■ Written request: Check each line of the data below for the word "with", then extract the ones that have it.

--- Start Material ---

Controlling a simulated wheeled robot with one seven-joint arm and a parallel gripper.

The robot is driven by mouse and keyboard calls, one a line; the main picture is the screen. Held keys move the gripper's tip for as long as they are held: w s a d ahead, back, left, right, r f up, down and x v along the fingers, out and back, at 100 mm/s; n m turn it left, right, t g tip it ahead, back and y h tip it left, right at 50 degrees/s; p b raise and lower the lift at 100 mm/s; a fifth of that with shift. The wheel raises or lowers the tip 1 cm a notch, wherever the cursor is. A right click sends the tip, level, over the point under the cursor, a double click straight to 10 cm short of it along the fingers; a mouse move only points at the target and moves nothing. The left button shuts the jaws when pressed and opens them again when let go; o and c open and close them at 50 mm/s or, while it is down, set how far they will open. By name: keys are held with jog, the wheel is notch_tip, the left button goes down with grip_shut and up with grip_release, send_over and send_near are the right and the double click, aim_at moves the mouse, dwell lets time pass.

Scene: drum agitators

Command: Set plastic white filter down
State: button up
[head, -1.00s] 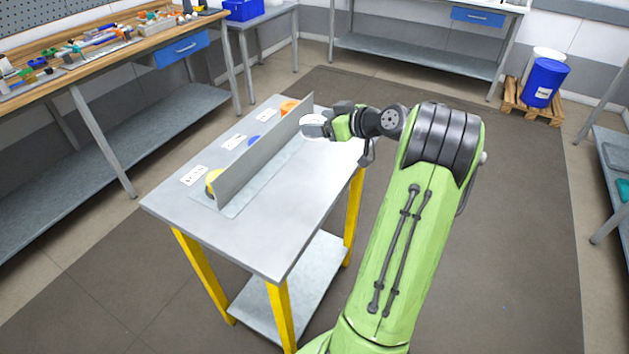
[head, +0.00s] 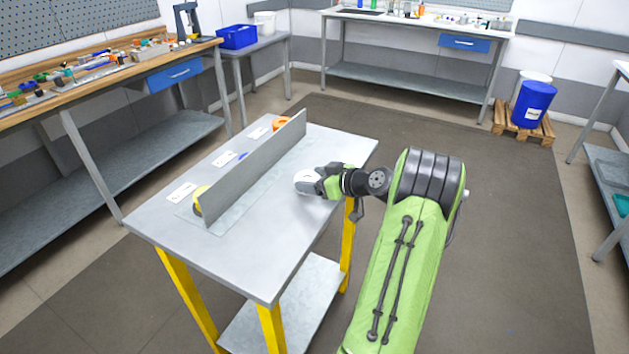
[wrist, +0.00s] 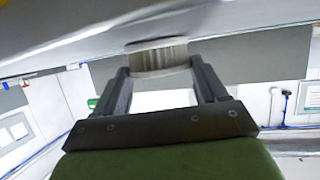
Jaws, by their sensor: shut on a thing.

--- End Material ---

■ Solved problem:
Controlling a simulated wheeled robot with one seven-joint arm and a parallel gripper.
The robot is driven by mouse and keyboard calls, one a line; the main picture is the screen. Held keys move the gripper's tip for as long as they are held: w s a d ahead, back, left, right, r f up, down and x v along the fingers, out and back, at 100 mm/s; n m turn it left, right, t g tip it ahead, back and y h tip it left, right at 50 degrees/s; p b raise and lower the lift at 100 mm/s; a fifth of that with shift. The wheel raises or lowers the tip 1 cm a notch, wherever the cursor is. A right click sends the tip, level, over the point under the cursor, a double click straight to 10 cm short of it along the fingers; a mouse move only points at the target and moves nothing. The left button shuts the jaws when pressed and opens them again when let go; o and c open and close them at 50 mm/s or, while it is down, set how far they will open. By name: keys are held with jog, the wheel is notch_tip, the left button goes down with grip_shut and up with grip_release, send_over and send_near are the right and the double click, aim_at moves the mouse, dwell lets time pass.

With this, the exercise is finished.